When the White House announced that Joe Biden would be making an announcement in the Rose Garden with the President at his side it was pretty clear Biden was a no. The only other possibility was that Obama had moved to a level of Not Giving a F*ck mode beyond anything we’ve seen before. Obama: Okay, folks, I’ve watched both these two work on the great issues of our time. And you want Joe. Trust me. Joe’s the guy.
No, that didn’t happen.
To me, this seemed inevitable. I’m glad he decided not to run. And I say this as someone who, if I were able to choose the next President, would quite likely choose Joe Biden. I really like Joe Biden.
I like Hillary Clinton too. And that’s one of the problems here. A lot of Democrats like them both and they didn’t want to have to choose or see them fight.
The problem is that there was simply no rationale, no time and no strategy that made this a viable effort.
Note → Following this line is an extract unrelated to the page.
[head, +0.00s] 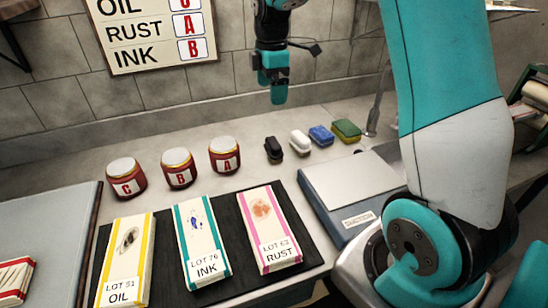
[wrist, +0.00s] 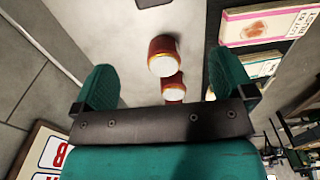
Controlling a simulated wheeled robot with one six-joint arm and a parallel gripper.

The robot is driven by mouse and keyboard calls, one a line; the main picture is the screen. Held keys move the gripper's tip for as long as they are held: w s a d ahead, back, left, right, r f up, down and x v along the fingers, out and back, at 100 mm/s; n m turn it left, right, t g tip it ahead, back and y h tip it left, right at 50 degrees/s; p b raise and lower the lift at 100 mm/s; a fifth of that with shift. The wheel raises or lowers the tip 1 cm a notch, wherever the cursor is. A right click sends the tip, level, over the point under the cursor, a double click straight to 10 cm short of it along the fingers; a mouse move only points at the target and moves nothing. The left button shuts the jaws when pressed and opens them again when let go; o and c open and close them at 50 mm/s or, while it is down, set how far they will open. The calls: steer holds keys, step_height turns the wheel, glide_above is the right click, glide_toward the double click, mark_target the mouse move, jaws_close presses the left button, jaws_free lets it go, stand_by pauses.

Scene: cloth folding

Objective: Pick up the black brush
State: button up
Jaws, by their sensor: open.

Biden wasn’t going to out democratic socialism Bernie Sanders. He might have some luck dislodging some center-left support from Hillary Clinton. But she’s got a huge personal constituency, the Clinton legacy and a mandate of history as a possible first female president. Those are the two poles that define the Democratic party – and there are two people currently in the race with strong holds on them.
Absent a catastrophic collapse of the Clinton campaign, it was hard for me to see where a Biden campaign wasn’t a high teens, low twenties run, running respectably but never able to move into a dominant position. And rather than collapsing, Hillary appears to be rebounding.
That’s a ‘what the hell’ run. At his age, with his recent family losses and with the respect and admiration he’s built in seven years of the vice presidency, as the President’s most loyal and sage advisor, a ‘what the hell’ run does not make sense. I’m bummed not to see him run. And I’m bummed Joe Biden will never be President. But this was the right decision.